October 31

Good Morning

We ventured north again on the weekend. A 4 am wake up call, a 4:30 am departure to the airport and a 6:30 am flight from Edmonton to Churchill delivered us to Canada’s Polar Bear capital for an adventurous day.

Once we arrived at Churchill, we boarded a tundra buggy to head east of town along the Hudson Bay coast. The annual life cycle of polar bears is opposite of the bears further south. Polar bears eat in the winter, mainly feeding off ring seals they catch on the ice. When the ice melts in the spring, they return to land and don’t eat for four months, unless they are lucky and find some washed up whale.

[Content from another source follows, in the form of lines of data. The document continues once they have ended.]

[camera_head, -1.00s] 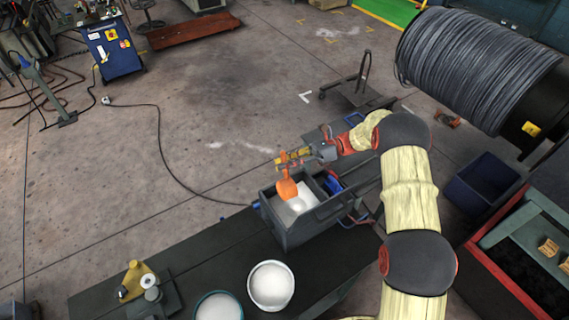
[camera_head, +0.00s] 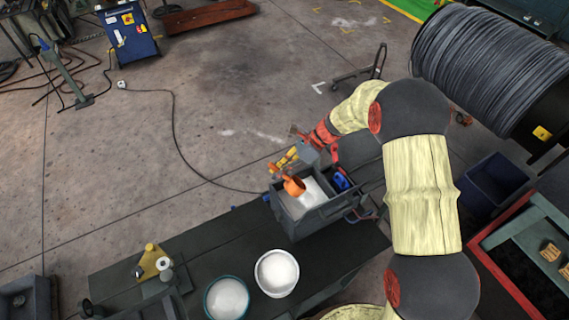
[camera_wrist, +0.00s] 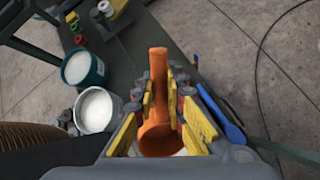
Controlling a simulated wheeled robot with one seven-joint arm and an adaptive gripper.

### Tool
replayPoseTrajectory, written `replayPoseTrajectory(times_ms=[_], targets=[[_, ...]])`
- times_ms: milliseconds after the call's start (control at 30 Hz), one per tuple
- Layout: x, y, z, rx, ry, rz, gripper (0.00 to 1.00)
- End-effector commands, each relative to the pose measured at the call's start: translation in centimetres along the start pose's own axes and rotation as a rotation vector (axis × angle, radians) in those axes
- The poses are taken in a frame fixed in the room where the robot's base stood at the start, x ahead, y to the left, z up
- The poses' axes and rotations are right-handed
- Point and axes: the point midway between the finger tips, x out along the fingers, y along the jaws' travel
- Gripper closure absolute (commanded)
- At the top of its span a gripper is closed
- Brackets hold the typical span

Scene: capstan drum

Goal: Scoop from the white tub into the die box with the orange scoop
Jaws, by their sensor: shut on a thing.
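My gripper (camera_head: 285,163) is shut on the orange scoop (camera_head: 294,187) over the left part of the grey die box (camera_head: 293,235). In the wrist view the scoop's orange handle (camera_wrist: 158,75) stands between the yellow finger pads, and its round bowl opens toward the camera. I see no powder in the visible part of the bowl. White powder (camera_head: 312,192) lies in the box. The white tub (camera_head: 277,272), holding white material, stands on the dark bench in front of the box; it also shows in the wrist view (camera_wrist: 95,110). I cannot tell whether the scoop touches the box.
A teal tub (camera_head: 228,297) of white material stands left of the white tub. A blue tool (camera_head: 342,181) is at the box's right side. A yellow fixture (camera_head: 153,262) stands at the bench's left. A large cable drum (camera_head: 490,60) is at upper right.

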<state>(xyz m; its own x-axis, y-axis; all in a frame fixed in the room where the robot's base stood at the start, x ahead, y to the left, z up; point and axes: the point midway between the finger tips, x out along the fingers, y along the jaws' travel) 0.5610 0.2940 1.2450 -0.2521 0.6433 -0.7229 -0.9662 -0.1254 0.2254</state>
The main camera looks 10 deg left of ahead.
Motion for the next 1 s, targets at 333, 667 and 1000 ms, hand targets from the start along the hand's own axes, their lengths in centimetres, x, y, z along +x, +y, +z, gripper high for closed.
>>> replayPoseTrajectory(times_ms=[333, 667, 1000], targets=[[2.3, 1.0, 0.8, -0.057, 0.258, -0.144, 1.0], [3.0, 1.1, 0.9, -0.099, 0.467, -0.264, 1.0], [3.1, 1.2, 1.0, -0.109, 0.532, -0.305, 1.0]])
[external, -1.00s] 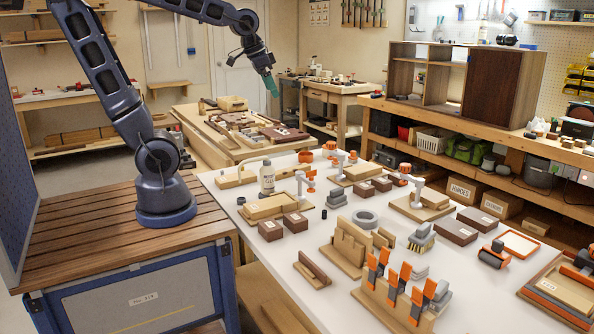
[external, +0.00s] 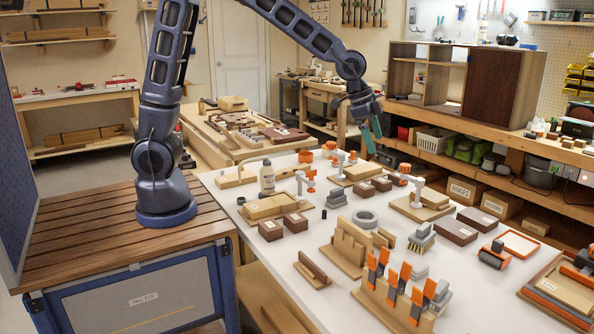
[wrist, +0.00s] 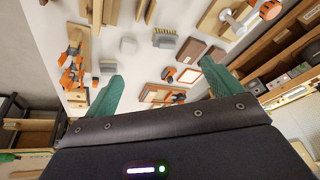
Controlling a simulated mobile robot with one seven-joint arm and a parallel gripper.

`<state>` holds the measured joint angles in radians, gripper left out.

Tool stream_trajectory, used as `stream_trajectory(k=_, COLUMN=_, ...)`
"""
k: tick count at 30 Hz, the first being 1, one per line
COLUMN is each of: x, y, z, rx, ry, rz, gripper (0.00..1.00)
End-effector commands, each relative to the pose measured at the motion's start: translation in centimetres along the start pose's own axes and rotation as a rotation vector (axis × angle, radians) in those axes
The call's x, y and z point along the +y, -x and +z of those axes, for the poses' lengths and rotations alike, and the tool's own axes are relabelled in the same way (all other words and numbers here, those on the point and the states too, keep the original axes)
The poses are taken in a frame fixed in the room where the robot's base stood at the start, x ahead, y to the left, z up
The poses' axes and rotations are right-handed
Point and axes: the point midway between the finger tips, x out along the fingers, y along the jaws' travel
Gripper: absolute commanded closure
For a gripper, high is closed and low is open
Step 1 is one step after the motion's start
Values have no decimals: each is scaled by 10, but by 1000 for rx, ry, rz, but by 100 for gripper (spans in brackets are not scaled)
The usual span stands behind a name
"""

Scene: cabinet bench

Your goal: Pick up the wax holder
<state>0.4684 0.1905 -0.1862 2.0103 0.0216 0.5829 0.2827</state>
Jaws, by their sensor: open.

Churchill is located close to the area where the sea ice first forms in the fall. A combination of cold sea currents coming from the north and a high volume of fresh water entering the bay from the Churchill and other rivers produces the early ice. So the polar bears congregate in the area waiting for the ice to form.

The tundra buggies are large four wheel drive vehicles with huge tire that seat about 40 people. Think of a bus with dune buggy wheels. They have a top speed of about 10 mph and it takes them about an hour to reach the area that the bears are. They cross large puddles and partially frozen ponds and bounce back and forth across the land. The landscape is the mostly rolling barren land barren with small trees and willows. It is where the boreal forest meats the tundra and is called tiaga.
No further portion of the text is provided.